Because Australian estates for the most part are not taxable I certainly have not gone into any elaborate estate planning exercises. In years gone by I have seen friends involve their family members in such asset protection moves, often with disastrous results, particularly when the family member becomes divorced/separated from their spouse or partner .

But in the US they look set to go down that journey – yet another lawyers’ picnic.

When the Republicans finally realised that they had lost the election there was considerable anger, because it was an election that should never have been lost given the high levels of US unemployment.

They were not able to focus their attack on retiree America in the way it would be done in Australia, partly because they played a role in these special taxes as part of their Boston Tea Party exercises. And, of course, in America large segments of the Hispanic and black populations are struggling and did not relate to the Romney rhetoric – a danger for right wing parties.

While Australian retirees are not under direct attack as they are in the US, they are under indirect attack. Indeed those who depend on investment income to live are starting to feel the pinch, and many are going to require lifestyle changes. Whether it be in Australia, the US or Europe, central bankers have lowered interest rates to the point where those borrowing money are substantial beneficiaries, while those saving money suffer.

The idea is that by having interest rates low it will stimulate economic activity and maintain bank profits. This strategy has to a limited extent worked in the US, but it is not working in Europe. Again in Australia it shows signs of working, but there is no clear recovery. In essence we are transferring wealth from the savers to the borrowers in our attempt to stimulate the economy. Because there are inherent problems in the US, Europe and Australia this wealth transfer process may take some time, so it presents a real problem for retirees.

The Reserve Bank is suggesting to retirees and investors that maybe they need to consider taking greater risks to achieve their required income. Effectively that means investing in Australian bank shares, Telstra and other high-income areas, but of course once an investor does that they are taking a market risk. And we have seen this week, with the fall on Wall Street, that such a strategy does carry real risk. So retirees have to weigh up the risks involved in share investment to gain higher income against the now much lower returns that are available without risk. There is no easy solution to this.

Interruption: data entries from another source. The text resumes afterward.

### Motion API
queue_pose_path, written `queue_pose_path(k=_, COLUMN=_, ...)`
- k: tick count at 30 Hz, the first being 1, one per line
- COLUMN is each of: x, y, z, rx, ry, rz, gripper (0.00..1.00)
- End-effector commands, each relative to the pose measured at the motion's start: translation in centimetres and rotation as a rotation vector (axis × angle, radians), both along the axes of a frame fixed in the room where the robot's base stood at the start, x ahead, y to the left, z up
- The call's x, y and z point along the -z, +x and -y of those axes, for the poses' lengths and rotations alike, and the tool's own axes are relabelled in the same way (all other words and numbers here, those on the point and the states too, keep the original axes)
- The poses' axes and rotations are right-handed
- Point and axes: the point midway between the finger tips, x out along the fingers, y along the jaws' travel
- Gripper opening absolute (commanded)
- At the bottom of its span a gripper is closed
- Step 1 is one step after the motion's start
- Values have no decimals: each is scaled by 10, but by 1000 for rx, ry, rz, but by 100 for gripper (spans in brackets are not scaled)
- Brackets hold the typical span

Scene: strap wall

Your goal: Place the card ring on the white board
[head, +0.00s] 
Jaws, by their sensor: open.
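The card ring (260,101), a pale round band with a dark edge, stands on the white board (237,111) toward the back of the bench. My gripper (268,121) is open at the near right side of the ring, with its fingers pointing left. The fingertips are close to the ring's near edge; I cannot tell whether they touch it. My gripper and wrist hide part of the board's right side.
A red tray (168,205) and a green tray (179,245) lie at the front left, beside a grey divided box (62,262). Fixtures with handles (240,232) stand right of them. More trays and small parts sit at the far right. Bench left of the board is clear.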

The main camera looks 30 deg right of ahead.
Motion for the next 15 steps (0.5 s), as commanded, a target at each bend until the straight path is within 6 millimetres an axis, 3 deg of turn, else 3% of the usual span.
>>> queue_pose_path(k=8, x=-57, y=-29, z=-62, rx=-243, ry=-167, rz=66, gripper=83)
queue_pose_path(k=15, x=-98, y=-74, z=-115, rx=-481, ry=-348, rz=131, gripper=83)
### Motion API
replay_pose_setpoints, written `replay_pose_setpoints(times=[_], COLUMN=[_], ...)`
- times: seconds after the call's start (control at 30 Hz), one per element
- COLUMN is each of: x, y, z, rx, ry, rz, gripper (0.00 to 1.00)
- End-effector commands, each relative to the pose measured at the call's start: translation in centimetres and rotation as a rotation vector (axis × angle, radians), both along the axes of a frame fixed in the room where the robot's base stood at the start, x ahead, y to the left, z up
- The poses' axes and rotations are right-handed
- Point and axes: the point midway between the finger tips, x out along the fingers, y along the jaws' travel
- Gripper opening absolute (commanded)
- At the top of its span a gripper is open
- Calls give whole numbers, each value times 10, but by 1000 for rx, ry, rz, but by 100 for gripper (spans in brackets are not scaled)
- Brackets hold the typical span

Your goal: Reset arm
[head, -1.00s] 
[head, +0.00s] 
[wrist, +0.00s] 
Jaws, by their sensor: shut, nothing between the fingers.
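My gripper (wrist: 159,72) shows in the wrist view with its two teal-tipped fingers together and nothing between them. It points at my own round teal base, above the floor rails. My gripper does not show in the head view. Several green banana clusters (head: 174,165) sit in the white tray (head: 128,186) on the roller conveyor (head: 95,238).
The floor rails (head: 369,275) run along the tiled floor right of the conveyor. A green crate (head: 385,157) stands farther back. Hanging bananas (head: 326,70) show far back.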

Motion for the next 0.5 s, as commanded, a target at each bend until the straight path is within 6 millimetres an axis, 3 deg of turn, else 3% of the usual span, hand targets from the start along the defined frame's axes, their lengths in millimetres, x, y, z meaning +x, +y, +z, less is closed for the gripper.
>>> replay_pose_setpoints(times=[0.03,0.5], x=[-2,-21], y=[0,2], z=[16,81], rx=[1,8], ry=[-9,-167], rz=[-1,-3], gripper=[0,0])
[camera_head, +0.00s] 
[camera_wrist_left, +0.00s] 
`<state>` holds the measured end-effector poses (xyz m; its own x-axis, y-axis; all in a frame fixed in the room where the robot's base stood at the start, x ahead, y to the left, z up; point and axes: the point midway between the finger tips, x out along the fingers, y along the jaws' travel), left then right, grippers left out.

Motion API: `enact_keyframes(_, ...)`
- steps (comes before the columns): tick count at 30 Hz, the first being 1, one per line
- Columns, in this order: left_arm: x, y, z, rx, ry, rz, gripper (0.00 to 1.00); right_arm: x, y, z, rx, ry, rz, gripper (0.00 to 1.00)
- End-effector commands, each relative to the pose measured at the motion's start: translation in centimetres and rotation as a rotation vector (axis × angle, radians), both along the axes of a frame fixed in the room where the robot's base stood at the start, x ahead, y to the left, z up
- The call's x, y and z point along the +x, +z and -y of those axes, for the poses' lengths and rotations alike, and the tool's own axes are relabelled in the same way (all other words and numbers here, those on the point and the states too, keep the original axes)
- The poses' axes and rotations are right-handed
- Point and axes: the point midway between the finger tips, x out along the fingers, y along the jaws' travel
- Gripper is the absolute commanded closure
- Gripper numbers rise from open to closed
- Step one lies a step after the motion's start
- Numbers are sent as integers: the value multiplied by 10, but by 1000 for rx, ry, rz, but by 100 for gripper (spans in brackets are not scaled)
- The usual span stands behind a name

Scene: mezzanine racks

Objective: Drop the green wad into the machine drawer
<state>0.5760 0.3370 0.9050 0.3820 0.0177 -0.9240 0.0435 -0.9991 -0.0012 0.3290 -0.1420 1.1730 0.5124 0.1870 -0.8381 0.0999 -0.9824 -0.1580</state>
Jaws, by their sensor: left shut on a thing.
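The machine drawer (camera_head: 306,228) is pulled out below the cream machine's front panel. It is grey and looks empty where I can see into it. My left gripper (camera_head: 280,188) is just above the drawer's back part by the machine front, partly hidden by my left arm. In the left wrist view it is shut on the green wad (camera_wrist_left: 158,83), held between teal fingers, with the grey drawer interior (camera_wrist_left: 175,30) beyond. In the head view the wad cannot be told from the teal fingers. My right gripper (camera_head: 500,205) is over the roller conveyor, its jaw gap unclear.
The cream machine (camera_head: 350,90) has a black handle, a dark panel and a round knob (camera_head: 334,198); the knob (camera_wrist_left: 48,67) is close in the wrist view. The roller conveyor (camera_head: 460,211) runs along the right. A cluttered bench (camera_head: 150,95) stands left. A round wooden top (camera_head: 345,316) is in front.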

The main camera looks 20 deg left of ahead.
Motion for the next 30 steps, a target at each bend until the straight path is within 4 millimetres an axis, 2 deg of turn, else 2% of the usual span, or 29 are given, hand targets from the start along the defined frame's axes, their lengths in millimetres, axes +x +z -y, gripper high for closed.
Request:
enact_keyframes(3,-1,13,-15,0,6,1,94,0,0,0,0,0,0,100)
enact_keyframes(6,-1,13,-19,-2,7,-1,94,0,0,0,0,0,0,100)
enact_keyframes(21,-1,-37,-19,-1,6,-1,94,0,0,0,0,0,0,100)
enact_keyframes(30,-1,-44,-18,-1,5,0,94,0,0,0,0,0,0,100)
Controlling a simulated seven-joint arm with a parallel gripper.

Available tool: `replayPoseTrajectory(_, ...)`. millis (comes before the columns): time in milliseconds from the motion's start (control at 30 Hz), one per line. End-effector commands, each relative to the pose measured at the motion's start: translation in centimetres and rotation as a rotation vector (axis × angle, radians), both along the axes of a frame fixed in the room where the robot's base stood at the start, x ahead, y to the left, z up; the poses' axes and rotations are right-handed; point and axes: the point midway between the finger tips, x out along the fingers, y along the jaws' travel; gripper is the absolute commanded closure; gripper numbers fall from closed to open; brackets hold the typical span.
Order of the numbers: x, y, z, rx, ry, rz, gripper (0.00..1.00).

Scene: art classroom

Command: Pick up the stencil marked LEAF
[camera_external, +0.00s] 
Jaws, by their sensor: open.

There are a number of strategies that can be adopted to maximise income in the equity market, but none of them avoid the equity risk. Last week I canvassed asset allocation strategies for self-managed superannuation funds looking to duplicate the strategies adopted by the Future Fund. I would not encourage investors who are comfortable with say a 33% equity content to suddenly double that equity content as they seek higher yields. Even more dangerous is to seek higher interest rate debentures and other lending securities.

For the last 50 years we have had countless numbers of finance companies go broke, which paid higher rates of interest and took higher risks. The latest collapse of Banksia here simply follows a trend that I first saw in the 1950s, that no doubt goes back even further. The rewards from interest-bearing securities, even though they are offering say 7%, are simply not high enough to justify risking all your capital. At least with equity you have the chance of a much higher rate of return from capital appreciation, so there is a potential reward for the risks you take.

I hope that in the next five years the governments will begin to understand how the infrastructure market works, and will offer to markets and particularly to self-managed funds a great many more infrastructure assets that will carry yields without the sort of market risks we are now experiencing.

It is very important that if you are investing for yield that you make an assessment on whether the income is able to be maintained, and be particularly wary of companies or trusts that get their income in part by high leveraging. In an ideal world there would be very limited leveraging of infrastructure assets, and investors would gain the benefit of surplus income generated without carrying the liability of risk.

It is very important in Australia that investors watch very carefully that we don’t follow the Americans and throw out our franking credits and other attractions to investment—it’s the only way we are going to maintain a substantial number of people who are able to fund their own retirement.

Reports this week indicate that a large number of people are in fact borrowing, and basically relying on their superannuation savings to come through as a lump sum soon after retirement. And then that lump sum is used to repay debts that have been built up in property investment, household investment and even credit card debt. This, of course, goes completely against the traditional superannuation plan, which is an excellent form of funding retirement because all returns are tax free once it is in pension mode.

But people are choosing a different strategy, and so there’s quite a lot of education to be done on the attractions of superannuation that has not been helped by the government’s chopping and changing and the very high fees that many superannuation funds charge.